Try this for a quiz question. What do Graeme Souness, Terry McDermott, Mark Lawrenson, John Aldridge and Ray and Alan Kennedy all have in common? Apart from playing for Liverpool at the height of their success and contributing to the record 18 titles that Manchester United are now on the verge of overhauling.
The answer is that all of them were moved on to other clubs at the same age, roughly 31. Even Emlyn Hughes only stuck around at Anfield until he was 32. Liverpool in the 70s and 80s were widely admired for their businesslike knack of extracting the best years from a player then shipping him out while he still had a little shelf life remaining. When coupled with an equally slick facility for finding quality replacements and having them ready to step up exactly when needed, Liverpool at the time appeared to have found the blueprint for continued, seamless success. The faces would change but the style of play and the winning ethos remained the same. That, as Dire Straits were singing at around the same time, is the way you do it.
Or it used to be. Should Manchester United win a 19th title this season they will have taken a markedly different route to achieving the same consistency. At the age of 37 Ryan Giggs has just signed a contract extension to cover next season, and Paul Scholes, one year younger, is thought to be about to do the same. Sir Alex Ferguson certainly wants him to, and with United reportedly willing to pay him £60,000 per week it appears Oldham Athletic's hopes may be dashed once again.

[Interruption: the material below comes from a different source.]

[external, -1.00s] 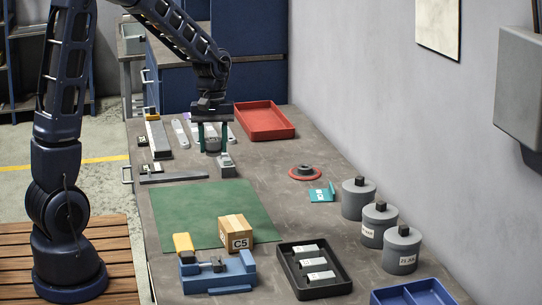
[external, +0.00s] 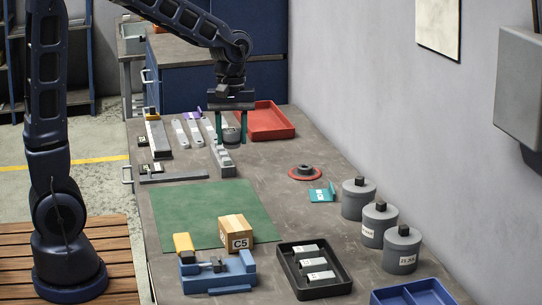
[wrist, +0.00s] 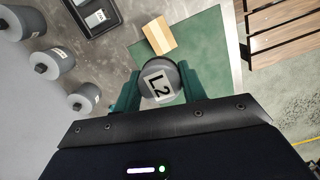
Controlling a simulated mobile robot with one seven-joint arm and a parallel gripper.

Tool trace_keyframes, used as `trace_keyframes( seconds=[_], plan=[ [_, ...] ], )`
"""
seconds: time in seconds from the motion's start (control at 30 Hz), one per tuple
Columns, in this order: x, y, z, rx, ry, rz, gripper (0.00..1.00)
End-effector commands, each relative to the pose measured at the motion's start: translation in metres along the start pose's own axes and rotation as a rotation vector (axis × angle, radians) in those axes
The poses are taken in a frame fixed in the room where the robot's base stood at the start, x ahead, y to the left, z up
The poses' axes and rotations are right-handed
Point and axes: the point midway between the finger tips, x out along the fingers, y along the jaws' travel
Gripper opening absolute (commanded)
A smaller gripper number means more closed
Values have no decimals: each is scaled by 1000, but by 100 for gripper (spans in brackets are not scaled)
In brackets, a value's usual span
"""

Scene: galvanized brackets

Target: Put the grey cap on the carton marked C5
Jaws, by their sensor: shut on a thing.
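The grey cap (wrist: 160,84), a round piece with a white label reading L2 in the wrist view, is between the teal fingers of my gripper (external: 230,130). My gripper is shut on it, above the far part of the workbench near the red tray. The cap also shows low between the fingers in the external view (external: 231,136). The tan carton marked C5 (external: 236,234) stands on the near right part of the green mat (external: 185,212). The carton also shows in the wrist view (wrist: 159,36), beyond the cap.
A blue vise (external: 235,274) with a yellow block stands just in front of the carton. A black tray (external: 330,291) holds several labelled pieces. Three grey canisters (external: 403,250) line the wall side. A red tray (external: 279,124) and metal bars (external: 159,138) lie at the far end.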

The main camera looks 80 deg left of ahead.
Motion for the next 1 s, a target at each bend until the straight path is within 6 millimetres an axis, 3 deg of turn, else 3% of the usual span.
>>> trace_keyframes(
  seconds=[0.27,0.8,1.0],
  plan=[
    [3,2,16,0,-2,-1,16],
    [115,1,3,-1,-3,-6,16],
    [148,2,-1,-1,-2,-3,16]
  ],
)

These are not just players who were involved in the historic treble campaign of 12 years ago, they are players who began their United careers in the early 90s. Giggs made his league debut 20 years ago on Wednesday and has been a virtual ever-present since the 1991‑92 season, when Howard Wilkinson's Leeds kept Ferguson waiting for his first title, while Scholes came to the fore in 1994-95, when there were still 22 teams in the Premier League and the top three at the end of the season were Blackburn, United and Nottingham Forest.

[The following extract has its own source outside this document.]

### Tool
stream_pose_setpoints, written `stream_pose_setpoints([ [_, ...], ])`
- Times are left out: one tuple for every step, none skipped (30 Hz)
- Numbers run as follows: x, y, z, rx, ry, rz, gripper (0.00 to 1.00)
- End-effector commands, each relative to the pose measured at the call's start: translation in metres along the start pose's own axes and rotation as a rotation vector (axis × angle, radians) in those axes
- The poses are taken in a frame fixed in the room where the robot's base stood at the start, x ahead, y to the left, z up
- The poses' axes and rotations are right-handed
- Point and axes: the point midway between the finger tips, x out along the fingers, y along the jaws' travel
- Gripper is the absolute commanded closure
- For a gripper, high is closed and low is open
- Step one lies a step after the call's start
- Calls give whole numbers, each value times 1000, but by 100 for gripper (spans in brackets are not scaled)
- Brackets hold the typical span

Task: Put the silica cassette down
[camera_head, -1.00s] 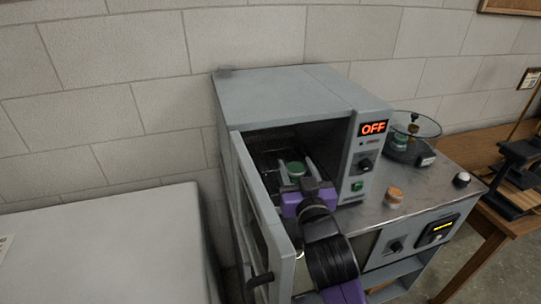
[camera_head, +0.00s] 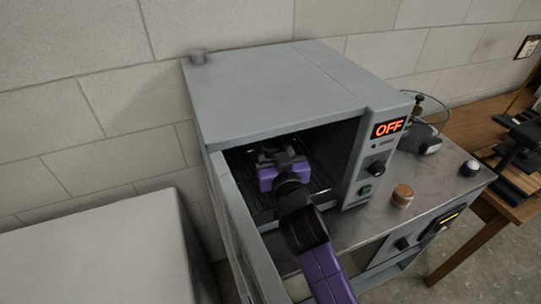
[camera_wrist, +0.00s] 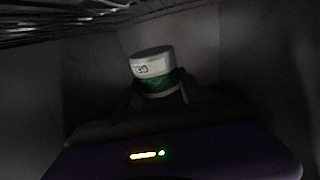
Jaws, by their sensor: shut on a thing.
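The silica cassette is a small round white-and-green canister (camera_wrist: 153,72) with dark marks on its white band, in the wrist view. My gripper (camera_head: 278,155) is shut on it inside the open oven (camera_head: 275,90). In the head view only a bit of green shows between the fingers, and my wrist hides the rest. A dark wire shelf (camera_head: 315,180) lies around and below my gripper. I cannot tell whether the cassette touches the shelf.
The oven door (camera_head: 240,225) stands open left of my arm. The oven's right panel (camera_head: 378,160) reads OFF. The oven interior is dark.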

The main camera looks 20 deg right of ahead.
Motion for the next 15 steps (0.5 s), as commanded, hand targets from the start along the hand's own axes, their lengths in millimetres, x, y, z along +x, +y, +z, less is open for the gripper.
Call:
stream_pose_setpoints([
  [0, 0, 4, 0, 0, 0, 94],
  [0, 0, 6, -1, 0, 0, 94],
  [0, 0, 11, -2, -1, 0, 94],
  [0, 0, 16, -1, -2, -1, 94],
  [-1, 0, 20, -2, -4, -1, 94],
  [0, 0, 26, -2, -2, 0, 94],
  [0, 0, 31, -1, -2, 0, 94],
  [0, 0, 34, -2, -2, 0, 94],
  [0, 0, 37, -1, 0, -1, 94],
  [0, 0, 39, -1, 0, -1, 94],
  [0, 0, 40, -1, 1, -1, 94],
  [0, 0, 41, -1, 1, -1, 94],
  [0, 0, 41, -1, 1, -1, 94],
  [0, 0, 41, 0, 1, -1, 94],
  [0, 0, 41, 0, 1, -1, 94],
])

Watching the United midfield's laboured attempts to break down Marseille in midweek it could be readily understood why Ferguson still feels he needs the creative input of Scholes and Giggs – even at their present ages they appear to have more to offer than Darron Gibson and Michael Carrick – yet it still came as something of a shock to work out that when Wayne Rooney offered the excuse that "a few big players were missing", he must have been referring to a duo whose careers seemed to be drawing to a close several years ago.
Giggs, in particular, is playing better now than he was in his early 30s. He has not quite travelled full circle to rediscover the exhilarating freedom of his youth, but he has refined his game to focus on what he can still do to good effect and become a more economical and effective player in the process. A section of the Old Trafford crowd used to be on Giggs's back a few years ago, moaning that he took too many wrong options, failed to see the killer pass and frequently misdirected his final ball. Now Giggs has corrected most of those faults United fans want to see as much of him as they can, knowing that this legend is now as large and as valid as anything from the club's illustrious past.
Scholes is regarded in much the same way, though it is hard to argue the midfielder is playing some of the best football of his career at the moment. By his own admission, he isn't, and neither is he scoring as many goals as he used to, largely because he is playing deeper. If he is still seen as United's best midfielder it is because the competition in that department has yet to match his peerless standards. Scholes stands out more due to the relative ordinariness of the players around him. United keep assuming he will fade into the background then realising they still need him.
And this is the team that could topple the Liverpool record. The team that could finally count out Chelsea's wavering defence of the title with victory at Stamford Bridge on Tuesday. Chelsea's loss to Liverpool this month means the game can no longer be seen as the title showdown Carlo Ancelotti had been hoping, but with Arsenal in such close pursuit United can ill afford to drop points anywhere. Their away record is a recognised weak point this season, the leaders have to travel to Liverpool as well as Chelsea in the next eight days, and as long as Arsenal can keep in touch at the top they can look forward to a May Day meeting with United at the Emirates that could go a long way to deciding where the title ends up.
If events do work out that way, attention is more or less bound to focus on the irresistible subplot involving Scholes and Jack Wilshere, two players who are not only similar to each other in style and temperament but have been singled out by their peers as the best of their generation. Only time will establish whether Wilshere really is the new Scholes, but time is certainly on his side. Ferguson must wish he had Scholes aged 19 all over again. True, the United man has all the experience, but football is essentially a young man's game and Ferguson surely cannot keep turning to the same players. That is precisely what he did two years ago, when to general surprise he used Giggs and Scholes in the 2009 Champions League final, only for United to lose quite badly. A Scholes goal had been enough to dismiss Barcelona the previous season, but the Catalans were all over United in Rome.
Not even the most remarkable careers can go on for ever. United, like Chelsea, appear in danger of being caught out by diminishing returns, and when you can spot the signs it is usually too late. While Arsenal may not catch up this season, at least they know how to replenish.